La democracia puede verse afectada por un grave problema interno que, incluso, si es muy intenso, llega a desvirtuarla seriamente y hasta a acabar con ella. Este problema interno de la democracia, uno de sus principales enemigos, es la corrupción política, corrupción que se está manifestando en España con una especial intensidad brutal y generalizada.

El panorama actual de la corrupción política española es desolador. En la escena política de este país existen excesivos indicios de reiteradas violaciones éticas y de importantes y continuados esfuerzos por ocultarlas. Pero no nos engañemos, los responsables somos todos. Los integrantes de la clase política, los representantes del pueblo y los gobernantes, son simplemente unos miembros representativos, una parte representativa, de la sociedad. Y lo son en un doble sentido: porque han sido democráticamente elegidos por nosotros para representarnos y gobernarnos, y porque son una muestra representativa de la propia sociedad. La corrupción política presupone la corrupción social y necesita de ella. Si en España, en general, y en Canarias, en particular, abunda la corrupción política y queremos saber la causa, se impone contemplar con mirada crítica la deriva de ambas sociedades, la española y la canaria, y comprobar qué son o en qué se han convertido.

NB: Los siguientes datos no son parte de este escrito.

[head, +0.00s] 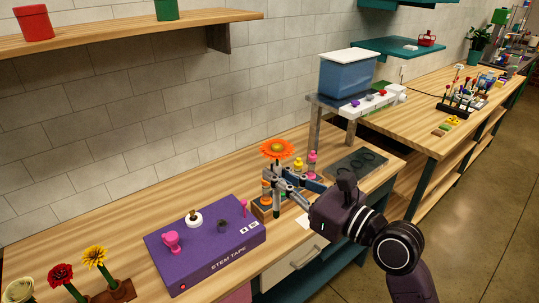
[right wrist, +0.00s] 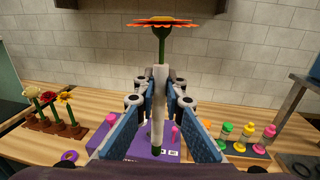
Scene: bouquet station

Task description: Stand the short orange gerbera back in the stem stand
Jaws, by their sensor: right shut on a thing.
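The orange gerbera (head: 277,148) is upright, its flower head above my right gripper (head: 279,182). In the right wrist view the gerbera (right wrist: 162,22) shows a green neck over a pale section between the fingers. My right gripper (right wrist: 158,98) is shut on its stem. The stem's lower end hangs below the fingers. The brown stem stand (head: 120,292) is at the lower left of the head view, partly cut off, with yellow, red and cream flowers standing in it. The stand (right wrist: 76,132) also shows at left in the right wrist view, apart from the gripper. My left gripper is not in view.
A purple stem tape box (head: 208,247) with pink and white fittings lies between the gripper and the stand. Small coloured bottles (head: 312,163) stand behind the gripper. A blue bin (head: 347,76) sits on a raised shelf. Bare wooden counter (head: 110,232) shows behind the box.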

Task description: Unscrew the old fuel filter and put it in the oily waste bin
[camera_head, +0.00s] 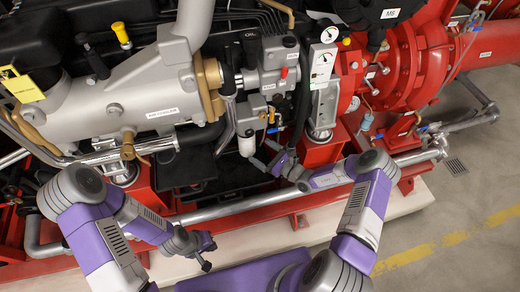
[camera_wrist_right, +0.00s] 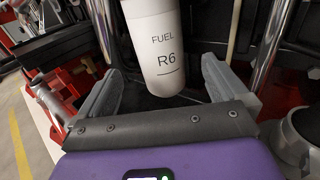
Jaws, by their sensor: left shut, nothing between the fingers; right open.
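The fuel filter (camera_wrist_right: 163,50) is a white upright canister marked FUEL R6 in the right wrist view. In the head view its small white body (camera_head: 246,145) hangs under the grey pump housing. My right gripper (camera_head: 268,158) is beside it. In the wrist view the open fingers (camera_wrist_right: 165,88) stand either side of the filter's lower end, with a gap on both sides. My left gripper (camera_head: 206,252) is shut and empty, low in front of the engine and away from the filter. I see no oily waste bin.
Red engine frame rails (camera_head: 300,220) and a silver pipe (camera_head: 235,208) run below the filter. Dark hoses and metal pipes crowd around it. A red pump casing (camera_head: 405,65) stands at the right. The grey floor (camera_head: 450,205) at the right is clear.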

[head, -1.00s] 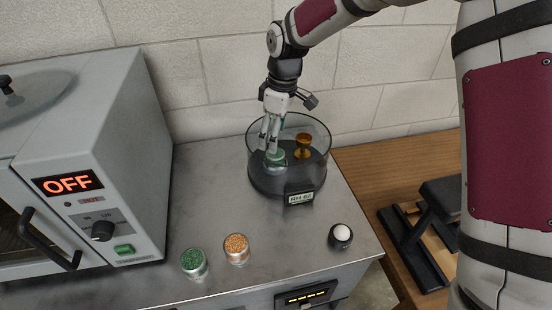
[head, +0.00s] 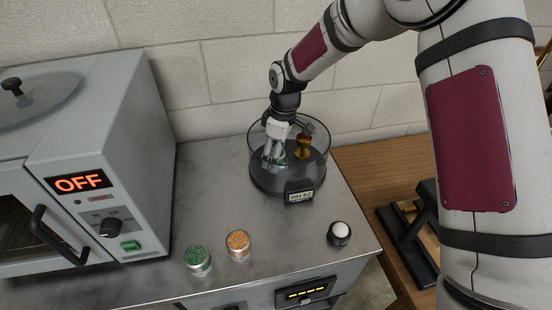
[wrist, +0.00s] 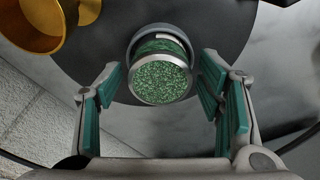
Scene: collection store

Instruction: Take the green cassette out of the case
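The case (head: 262,178) is a round, clear-walled, open-topped chamber with a dark base and a small display, on the metal counter. The green cassette (wrist: 159,78), a short metal-rimmed cylinder with green granules, stands inside; in the head view my gripper largely hides it. My gripper (head: 272,160) reaches down into the case from above. In the wrist view its teal-padded fingers (wrist: 162,82) are spread on either side of the cassette. A clear gap shows at the left finger; the right finger is close to the cassette, and contact there cannot be told.
A gold goblet (head: 303,147) stands in the case, right of my gripper. A green-filled jar (head: 198,261), an orange-filled jar (head: 238,246) and a black knob with a white top (head: 340,233) are nearer the front. A grey oven (head: 110,170) stands left.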

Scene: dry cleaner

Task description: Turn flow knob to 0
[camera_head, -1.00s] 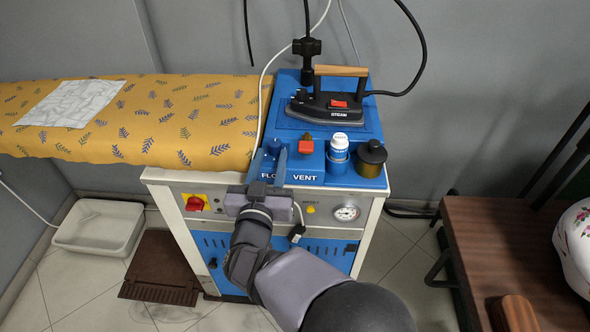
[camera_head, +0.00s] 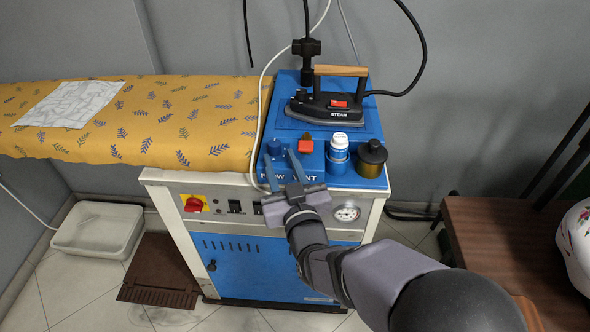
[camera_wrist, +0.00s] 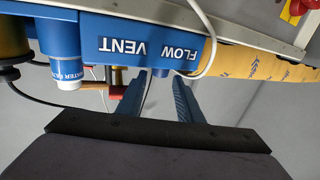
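The blue flow knob (camera_head: 274,147) stands on the blue top of the ironing unit, behind a FLOW label that my finger partly covers. The label shows upside down in the wrist view (camera_wrist: 186,60). My gripper (camera_head: 280,156) is open, its two blue-grey fingers spread and pointing at the knob. In the head view one fingertip is just below the knob and the other just right of it. I cannot tell whether either touches it. The knob's setting is too small to read.
A white-capped bottle (camera_head: 339,146), a dark jar (camera_head: 371,158) and a steam iron (camera_head: 334,107) are nearby. A white cable runs past the knob's left. The patterned board (camera_head: 150,135) lies left.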

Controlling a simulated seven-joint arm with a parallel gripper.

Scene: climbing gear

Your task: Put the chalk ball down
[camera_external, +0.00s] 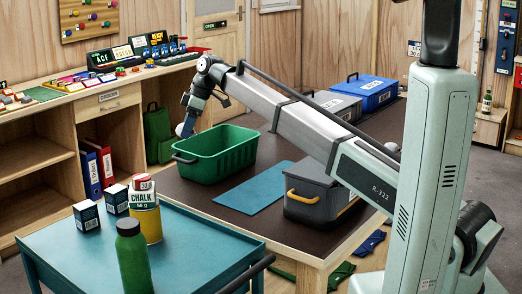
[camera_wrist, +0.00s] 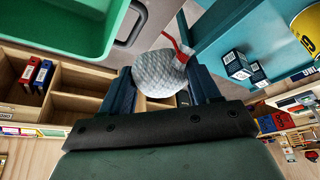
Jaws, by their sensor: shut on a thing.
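The chalk ball (camera_wrist: 158,72) is a pale, textured round bag with a red cord at its neck. My gripper (camera_wrist: 163,84) is shut on it, with one dark blue finger on each side. In the external view my gripper (camera_external: 188,114) is in the air near the far left rim of the green crate (camera_external: 212,160), and a little of the pale ball (camera_external: 182,130) shows below it. In the wrist view the crate (camera_wrist: 78,40) lies to the upper left of the ball, apart from it. The crate's floor is mostly hidden in the external view.
A blue mat (camera_external: 254,188) lies flat and bare on the dark table, between the crate and a grey box with a yellow handle (camera_external: 318,196). A teal cart (camera_external: 190,238) in front holds a chalk can (camera_external: 144,198), a green bottle (camera_external: 133,258) and small boxes.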

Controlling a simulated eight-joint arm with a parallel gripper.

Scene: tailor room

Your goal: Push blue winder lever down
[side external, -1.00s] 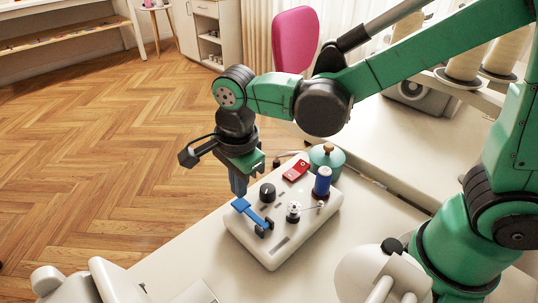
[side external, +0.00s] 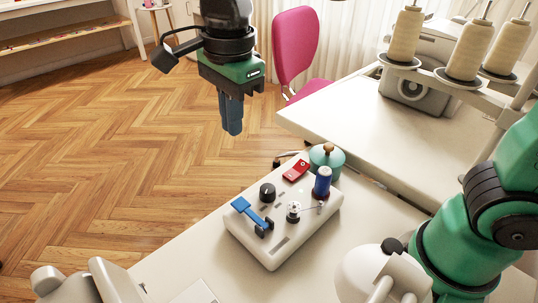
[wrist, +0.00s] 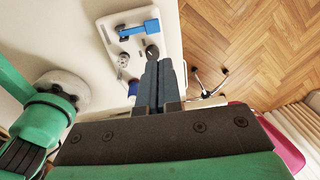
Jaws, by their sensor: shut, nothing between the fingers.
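The blue winder lever (side external: 251,214) is on the left part of a white panel (side external: 273,258) on the table. Its wide blue end points to the back left, and its other end meets a dark mount on the panel. In the wrist view the lever (wrist: 139,29) lies near the top, beyond my fingertips. My gripper (side external: 232,131) is shut and empty, fingers pointing down. It hangs high above the panel, apart from the lever. In the wrist view my gripper (wrist: 158,62) shows its fingers together.
The panel also carries a black knob (side external: 267,192), a red switch (side external: 296,170), a blue thread spool (side external: 322,182) and a small metal post (side external: 293,210). A teal pot (side external: 327,158) stands behind it. Thread cones (side external: 470,50) stand at the right. Air above the panel is clear.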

En la inmensa mayoría de los casos de corrupción política interviene la sociedad y colaboran los ciudadanos. Detrás del gobernante que cobra una comisión, hay un gobernado que la paga para salir beneficiado frente a personas con mejor derecho. Detrás del político que subvenciona a una empresa inexistente, hay un no político que simula la empresa y cobra la subvención. Y hay ciudadanos, funcionarios o no, que son fieles -e imprescindibles- colaboradores de los políticos en sus tropelías, cuando no las cometen personalmente de manera vicaria.

En aeropuertos y estaciones los altavoces nos advierten repetidamente del peligro que supone no prestar atención a nuestras pertenencias. Todos sabemos que perder de vista unos segundos en un local público, desde una iglesia a un aula, un teléfono móvil, una cartera o cualquier otro objeto significa su desaparición. Y no debemos tener miedo de sacar las conclusiones oportunas: vivimos rodeados de ladrones y delincuentes en potencia. ¿Qué podemos esperar de una sociedad semejante? En ese contexto, ¿cómo no va a haber corrupción social y política? Lo extraño sería que no hubiera.

Regenerar la política requiere con carácter previo regenerar la sociedad. Y la regeneración moral de la actividad política es necesaria e inaplazable, hasta el punto de que en estos momentos la única forma coherente para los demócratas de defender la democracia en España es contribuir en la medida de las posibilidades de cada uno a regenerarla éticamente. Hoy más que nunca hace falta un intenso movimiento regeneracionista de la vida social y política española, hace falta decidir un cambio de rumbo y marcar una solución de continuidad importante con el próximo pasado. No hay otro camino si queremos que nuestra débil democracia lo sea en su pleno sentido y que no corra peligro de dejar de serlo. Porque el futuro de la democracia española está más que amenazado por la corrupción.

No en vano se ha dicho que el poder corrompe. Y no es una exageración afirmar que la convivencia democrática se encuentra gravemente afectada entre nosotros por la corrupción política. Por eso la única manera éticamente aceptable de participar en la política es hacerlo desde muy firmes e implantadas convicciones morales. Las ambiciones personales son legítimas; incluso la ambición de poder o de notoriedad, que suelen presidir la mayoría de las carreras políticas. Pero las ambiciones económicas poseen su propio ámbito y deben ser encauzadas fuera de la vida pública. Los políticos y los partidos tienen que dejar de interferir en el mundo de la economía, de la banca y de la empresa. Porque hay adjetivos calificativos que son desnaturalizadores: una democracia corrupta no es ni siquiera una democracia; y un político corrupto es un vulgar delincuente. Y encima, y por si fuera poca, a esa corrupción de ida tenemos que añadirle la corrupción de vuelta que supone perseguir la primera por vías corruptas y corrompiendo los medios y recursos del Estado, como instrumento de lucha partidista. Un mero listado de los casos de corrupción política en España publicados desde la transición a nuestros días nos pondría en la pista de las dimensiones preocupantes del problema. Sería un indicador objetivo -un parámetro fiable- de la poca calidad de nuestra democracia.

El ciudadano percibe un ambiente de corrupción, que mina su confianza en las instituciones del Estado y llega a dañar hasta su aceptación de la legitimidad del poder. De este modo se genera una situación de alarma social, que ya están detectando las encuestas.

El dios Apolo concedió a Casandra el don de la profecía, pero, ante su rechazo, la condenó a que nadie creyera nunca en sus vaticinios. Así, cuando predijo la caída de Troya, ningún ciudadano dio crédito a sus palabras, y pasó lo que pasó. Sin necesidad de ser profetas, muchas voces autorizadas nos están advirtiendo del evidente peligro de la corrupción para nuestra débil democracia. Y si continuamos sin hacerles caso, pasará lo que tiene que pasar.